When it is so easy to make mistakes, inevitably they will happen. The Java compiler isn't going to say - 'wait a sec do you really understand this concept?' and codestyle tools aren't sophisticated enough to spot misuse of advanced concepts. In addition, no company has the time to get the most senior person to review every line of code. And even the most Senior Engineer will make mistakes.

Now, much of what has been written here is obvious and has already been well documentated. Powerful features generally have to be well understood to be properly used. The question I think worth asking is if there is any powerful feature or engineering concept in a Java centric architecture which is not so easy to misuse? I suggest there is at least one, namely: Encapsulation. Firstly, let's consider if encapsulation didn't exist. Everything would be public or global (as in Javascript). As soon as access scope narrows, encapsulation is happening which is usually a good thing. Is it possible to make an architecture worse by encapsulating behaviour? Well it's damn hard to think of a case where it could. If you make a method private, it may be harder to unit test. But is it really? It's always easy to unit test the method which calls it, which will be in the same class and logical unit.

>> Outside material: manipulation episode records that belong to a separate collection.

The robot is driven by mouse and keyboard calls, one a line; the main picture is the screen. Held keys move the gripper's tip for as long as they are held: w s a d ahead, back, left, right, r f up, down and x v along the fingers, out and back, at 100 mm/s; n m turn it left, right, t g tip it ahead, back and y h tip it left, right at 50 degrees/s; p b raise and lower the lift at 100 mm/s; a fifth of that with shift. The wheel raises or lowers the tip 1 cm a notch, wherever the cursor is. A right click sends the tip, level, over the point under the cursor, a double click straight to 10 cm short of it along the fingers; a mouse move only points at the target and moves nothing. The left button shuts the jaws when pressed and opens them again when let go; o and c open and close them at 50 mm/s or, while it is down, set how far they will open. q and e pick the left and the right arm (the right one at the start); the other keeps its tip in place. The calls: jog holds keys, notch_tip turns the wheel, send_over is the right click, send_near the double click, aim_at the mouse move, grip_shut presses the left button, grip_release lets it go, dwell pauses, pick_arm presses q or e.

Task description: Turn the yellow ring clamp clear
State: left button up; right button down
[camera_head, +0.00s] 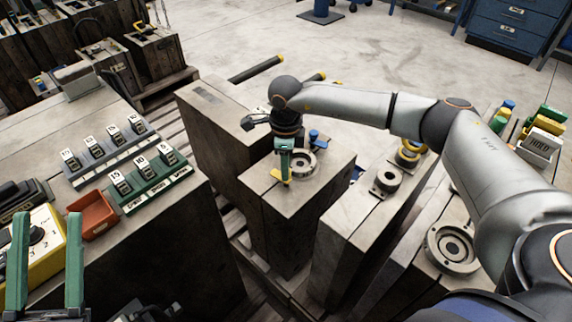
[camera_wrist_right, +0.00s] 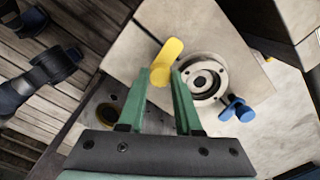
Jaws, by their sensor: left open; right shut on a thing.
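The yellow ring clamp (camera_head: 278,177) is on top of the middle mould block (camera_head: 318,187), beside the grey round ring (camera_head: 302,166). In the right wrist view the yellow clamp (camera_wrist_right: 168,58) is a rounded tab, with its lower end at my fingertips. My right gripper (camera_wrist_right: 160,73) has green fingers and is shut on the yellow clamp; the head view shows this gripper (camera_head: 284,174) pointing down there. A blue clamp (camera_wrist_right: 237,108) sits on the other side of the ring (camera_wrist_right: 204,82). My left gripper (camera_head: 47,216) is open and empty at the lower left.
On the left bench stand a green rack (camera_head: 143,186) and a grey rack (camera_head: 105,156) of numbered pieces, an orange tray (camera_head: 98,222) and a yellow box (camera_head: 47,244) with a dial. More mould blocks with round fittings (camera_head: 387,181) stand to the right. Floor behind is mostly clear.

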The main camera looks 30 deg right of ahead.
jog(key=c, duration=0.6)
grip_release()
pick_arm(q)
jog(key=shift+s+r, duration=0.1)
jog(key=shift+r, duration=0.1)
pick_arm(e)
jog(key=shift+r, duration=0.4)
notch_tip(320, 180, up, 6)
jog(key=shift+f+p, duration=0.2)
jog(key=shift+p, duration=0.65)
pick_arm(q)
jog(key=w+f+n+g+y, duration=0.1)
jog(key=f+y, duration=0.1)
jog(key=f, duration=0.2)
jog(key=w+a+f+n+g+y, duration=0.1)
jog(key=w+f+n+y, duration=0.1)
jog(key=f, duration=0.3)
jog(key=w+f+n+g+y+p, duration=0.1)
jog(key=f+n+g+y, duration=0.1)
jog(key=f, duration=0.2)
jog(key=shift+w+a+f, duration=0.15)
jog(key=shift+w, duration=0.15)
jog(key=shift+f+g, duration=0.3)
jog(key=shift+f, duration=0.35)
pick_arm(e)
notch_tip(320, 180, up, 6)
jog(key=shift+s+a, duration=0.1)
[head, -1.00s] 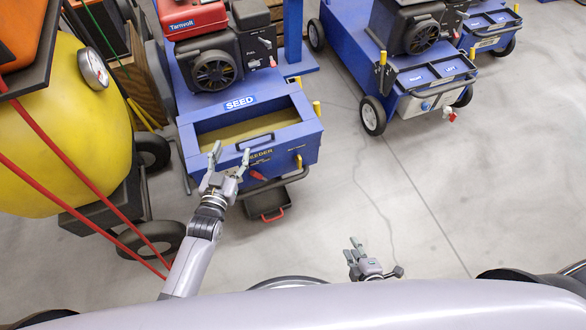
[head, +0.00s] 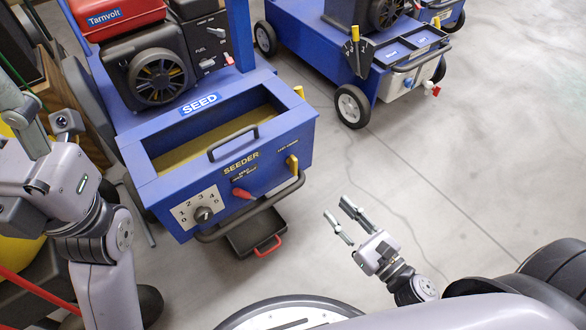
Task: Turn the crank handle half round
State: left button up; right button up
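The blue seeder (head: 150,190) stands left of centre. I cannot pick out for certain which of its fittings is the crank handle. Its front carries a numbered dial with a dark knob (head: 203,214), a red lever (head: 242,193) and a yellow grip (head: 292,164). My right gripper (head: 336,207) is open and empty, fingers apart, over the floor right of the seeder and touching nothing. My left gripper (head: 30,128) is at the left edge, close to the camera and partly cut off. Its fingers do not show clearly enough to judge.
A black bar (head: 250,212) runs along the seeder's lower front, above a black tray with a red handle (head: 267,246). A black handle (head: 232,143) sits at the hopper's front. A second blue cart (head: 335,65) stands behind right. The floor (head: 480,140) at right is clear.

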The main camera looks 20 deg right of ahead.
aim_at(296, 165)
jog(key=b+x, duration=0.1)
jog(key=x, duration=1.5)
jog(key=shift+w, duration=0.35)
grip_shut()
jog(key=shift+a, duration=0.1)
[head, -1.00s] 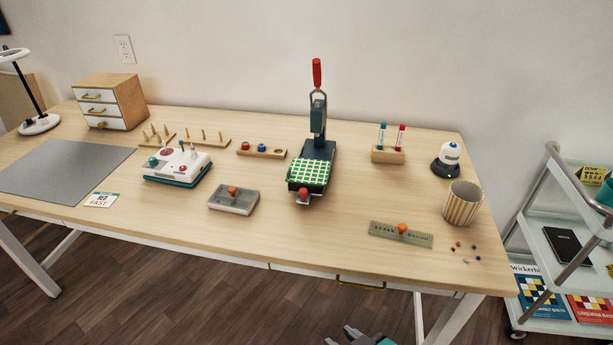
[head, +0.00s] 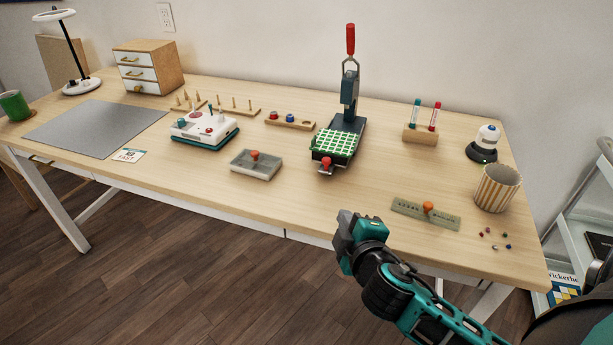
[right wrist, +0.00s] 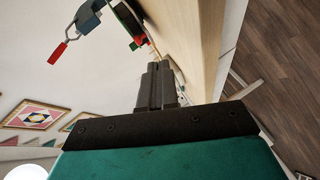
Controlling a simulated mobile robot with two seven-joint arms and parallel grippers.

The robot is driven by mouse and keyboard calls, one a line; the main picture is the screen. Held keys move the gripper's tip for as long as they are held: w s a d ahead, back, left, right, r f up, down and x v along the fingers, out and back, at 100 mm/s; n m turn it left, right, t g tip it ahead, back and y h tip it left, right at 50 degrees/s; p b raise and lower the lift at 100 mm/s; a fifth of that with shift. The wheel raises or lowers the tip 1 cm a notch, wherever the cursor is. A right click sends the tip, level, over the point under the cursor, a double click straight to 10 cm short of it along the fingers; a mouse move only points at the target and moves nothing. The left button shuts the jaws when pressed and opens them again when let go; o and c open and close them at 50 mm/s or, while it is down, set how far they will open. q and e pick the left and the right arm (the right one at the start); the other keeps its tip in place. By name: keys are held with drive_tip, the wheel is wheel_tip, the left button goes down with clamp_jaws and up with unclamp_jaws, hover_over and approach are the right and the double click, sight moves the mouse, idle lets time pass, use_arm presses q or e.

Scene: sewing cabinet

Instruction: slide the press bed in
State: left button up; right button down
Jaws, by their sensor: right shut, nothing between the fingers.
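The press (head: 349,95) stands upright at the middle back of the table, with a red lever handle on top. Its press bed (head: 334,145), covered in green and white checked cloth, sticks out toward the front, with a red knob (head: 325,164) at its front end. My right gripper (head: 350,225) is shut and empty at the table's front edge, in front of and below the bed, apart from it. My left gripper is not in view.
A grey tray (head: 256,164) with an orange knob lies left of the bed. A ruler-like plate (head: 426,213) with an orange knob lies to the right, near a striped cup (head: 497,187) and loose beads. The table between the bed and front edge is clear.

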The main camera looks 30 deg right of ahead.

There's a lesson to be learnt here. As soon as you design anything which something else uses, whether it be a core component in your architecture, a utility library class or a REST API you are going to tell the world about, ask youself:

How easy is it for people to misuse this? Is it at the risky levels of inheritance or the safer levels of encapsulation?
What are the consequences of misuse?
And what can you do to minimise misuse and its consequences?

Aim to increase 'powerful use' and minimise 'damaging misuse'!